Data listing
* * *
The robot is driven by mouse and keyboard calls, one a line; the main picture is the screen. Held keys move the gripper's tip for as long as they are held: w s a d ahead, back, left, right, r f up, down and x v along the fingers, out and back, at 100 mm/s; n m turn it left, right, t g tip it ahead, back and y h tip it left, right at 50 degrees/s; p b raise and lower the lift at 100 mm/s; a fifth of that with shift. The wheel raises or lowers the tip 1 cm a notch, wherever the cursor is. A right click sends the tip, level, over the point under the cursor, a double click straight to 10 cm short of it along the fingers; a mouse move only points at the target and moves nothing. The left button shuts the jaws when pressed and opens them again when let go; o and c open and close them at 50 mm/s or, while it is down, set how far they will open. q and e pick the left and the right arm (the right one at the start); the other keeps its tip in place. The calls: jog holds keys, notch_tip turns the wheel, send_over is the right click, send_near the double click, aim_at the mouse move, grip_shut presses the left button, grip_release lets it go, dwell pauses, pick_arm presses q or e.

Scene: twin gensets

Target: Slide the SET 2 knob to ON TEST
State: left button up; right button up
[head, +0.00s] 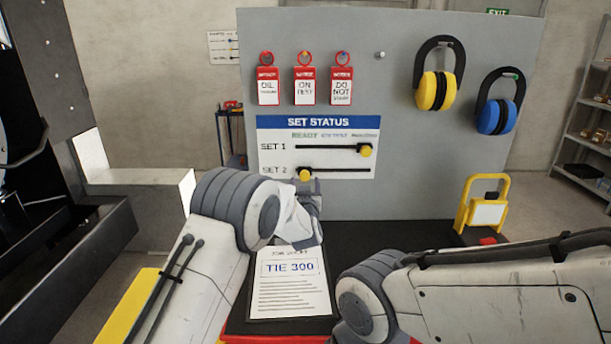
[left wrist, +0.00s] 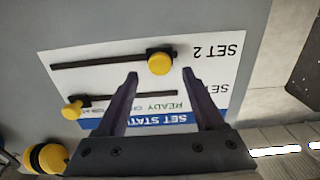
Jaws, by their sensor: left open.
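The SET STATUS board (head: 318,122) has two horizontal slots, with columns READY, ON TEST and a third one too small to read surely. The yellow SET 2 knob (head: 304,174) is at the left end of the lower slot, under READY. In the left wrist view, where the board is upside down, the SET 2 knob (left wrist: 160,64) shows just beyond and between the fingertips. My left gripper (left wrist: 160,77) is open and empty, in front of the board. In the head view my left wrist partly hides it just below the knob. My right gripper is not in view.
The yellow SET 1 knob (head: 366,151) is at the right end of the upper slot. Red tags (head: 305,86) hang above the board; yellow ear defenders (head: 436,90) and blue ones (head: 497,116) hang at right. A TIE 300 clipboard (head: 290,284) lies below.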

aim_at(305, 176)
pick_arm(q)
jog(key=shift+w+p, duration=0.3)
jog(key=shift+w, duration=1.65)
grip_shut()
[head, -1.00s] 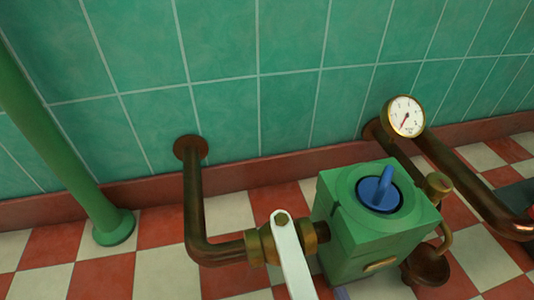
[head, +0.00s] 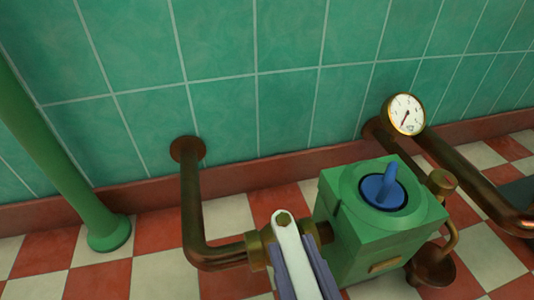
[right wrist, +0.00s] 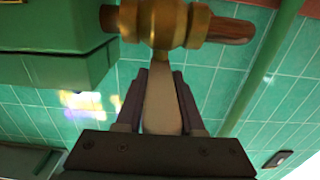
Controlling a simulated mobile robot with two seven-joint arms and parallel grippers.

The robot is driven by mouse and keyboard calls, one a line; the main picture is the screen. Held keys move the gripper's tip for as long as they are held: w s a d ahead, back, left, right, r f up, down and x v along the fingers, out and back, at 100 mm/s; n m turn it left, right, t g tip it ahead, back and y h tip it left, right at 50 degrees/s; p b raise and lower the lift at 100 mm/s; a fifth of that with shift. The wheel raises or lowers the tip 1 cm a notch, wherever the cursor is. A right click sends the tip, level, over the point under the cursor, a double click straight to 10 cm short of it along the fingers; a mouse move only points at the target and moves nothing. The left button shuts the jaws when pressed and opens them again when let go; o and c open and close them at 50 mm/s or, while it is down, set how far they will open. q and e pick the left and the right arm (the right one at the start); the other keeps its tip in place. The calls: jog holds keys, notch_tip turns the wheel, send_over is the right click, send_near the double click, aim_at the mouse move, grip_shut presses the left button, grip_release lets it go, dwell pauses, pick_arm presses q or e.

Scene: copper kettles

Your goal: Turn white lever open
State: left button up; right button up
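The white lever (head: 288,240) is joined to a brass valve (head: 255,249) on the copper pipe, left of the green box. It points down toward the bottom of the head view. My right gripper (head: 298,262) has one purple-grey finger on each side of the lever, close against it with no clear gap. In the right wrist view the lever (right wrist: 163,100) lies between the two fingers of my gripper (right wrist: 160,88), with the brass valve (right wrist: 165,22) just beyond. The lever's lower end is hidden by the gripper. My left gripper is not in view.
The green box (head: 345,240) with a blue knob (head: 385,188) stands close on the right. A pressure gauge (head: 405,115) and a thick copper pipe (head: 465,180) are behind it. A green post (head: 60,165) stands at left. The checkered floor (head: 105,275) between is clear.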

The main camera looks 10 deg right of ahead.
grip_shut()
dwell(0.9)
* * *
## [Stated task]
Set down all the data again exactly as above, pictures excluded.

## [Task solution]
The robot is driven by mouse and keyboard calls, one a line; the main picture is the screen. Held keys move the gripper's tip for as long as they are held: w s a d ahead, back, left, right, r f up, down and x v along the fingers, out and back, at 100 mm/s; n m turn it left, right, t g tip it ahead, back and y h tip it left, right at 50 degrees/s; p b raise and lower the lift at 100 mm/s; a fifth of that with shift. The wheel raises or lowers the tip 1 cm a notch, wherever the cursor is. A right click sends the tip, level, over the point under the cursor, a double click straight to 10 cm short of it along the fingers; a mouse move only points at the target and moves nothing. The left button shuts the jaws when pressed and opens them again when let go; o and c open and close them at 50 mm/s or, while it is down, set how far they will open. q and e pick the left and the right arm (the right one at the start); the other keeps its tip in place. The calls: jog holds keys, notch_tip turns the wheel, send_over is the right click, send_near the double click, aim_at the mouse move, grip_shut presses the left button, grip_release lets it go, dwell pauses, pick_arm presses q or e.

Scene: twin gensets

Target: Slide the SET 2 knob to ON TEST
State: left button up; right button up
[head, +0.00s] 
[left wrist, +0.00s] 
Jaws, by their sensor: left open.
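The SET STATUS board (head: 318,122) has two horizontal slots, with columns READY, ON TEST and a third one too small to read surely. The yellow SET 2 knob (head: 304,174) is at the left end of the lower slot, under READY. In the left wrist view, where the board is upside down, the SET 2 knob (left wrist: 160,64) shows just beyond and between the fingertips. My left gripper (left wrist: 160,77) is open and empty, in front of the board. In the head view my left wrist partly hides it just below the knob. My right gripper is not in view.
The yellow SET 1 knob (head: 366,151) is at the right end of the upper slot. Red tags (head: 305,86) hang above the board; yellow ear defenders (head: 436,90) and blue ones (head: 497,116) hang at right. A TIE 300 clipboard (head: 290,284) lies below.

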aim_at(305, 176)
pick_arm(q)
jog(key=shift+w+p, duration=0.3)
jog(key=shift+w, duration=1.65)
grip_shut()
[head, -1.00s] 
[head, +0.00s] 
[right wrist, +0.00s] 
Controlling a simulated mobile robot with two seven-joint arms and parallel grippers.

The robot is driven by mouse and keyboard calls, one a line; the main picture is the screen. Held keys move the gripper's tip for as long as they are held: w s a d ahead, back, left, right, r f up, down and x v along the fingers, out and back, at 100 mm/s; n m turn it left, right, t g tip it ahead, back and y h tip it left, right at 50 degrees/s; p b raise and lower the lift at 100 mm/s; a fifth of that with shift. The wheel raises or lowers the tip 1 cm a notch, wherever the cursor is. A right click sends the tip, level, over the point under the cursor, a double click straight to 10 cm short of it along the fingers; a mouse move only points at the target and moves nothing. The left button shuts the jaws when pressed and opens them again when let go; o and c open and close them at 50 mm/s or, while it is down, set how far they will open. q and e pick the left and the right arm (the right one at the start); the other keeps its tip in place. The calls: jog holds keys, notch_tip turns the wheel, send_over is the right click, send_near the double click, aim_at the mouse move, grip_shut presses the left button, grip_release lets it go, dwell pauses, pick_arm presses q or e.

Scene: copper kettles

Your goal: Turn white lever open
State: left button up; right button up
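The white lever (head: 288,240) is joined to a brass valve (head: 255,249) on the copper pipe, left of the green box. It points down toward the bottom of the head view. My right gripper (head: 298,262) has one purple-grey finger on each side of the lever, close against it with no clear gap. In the right wrist view the lever (right wrist: 163,100) lies between the two fingers of my gripper (right wrist: 160,88), with the brass valve (right wrist: 165,22) just beyond. The lever's lower end is hidden by the gripper. My left gripper is not in view.
The green box (head: 345,240) with a blue knob (head: 385,188) stands close on the right. A pressure gauge (head: 405,115) and a thick copper pipe (head: 465,180) are behind it. A green post (head: 60,165) stands at left. The checkered floor (head: 105,275) between is clear.

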The main camera looks 10 deg right of ahead.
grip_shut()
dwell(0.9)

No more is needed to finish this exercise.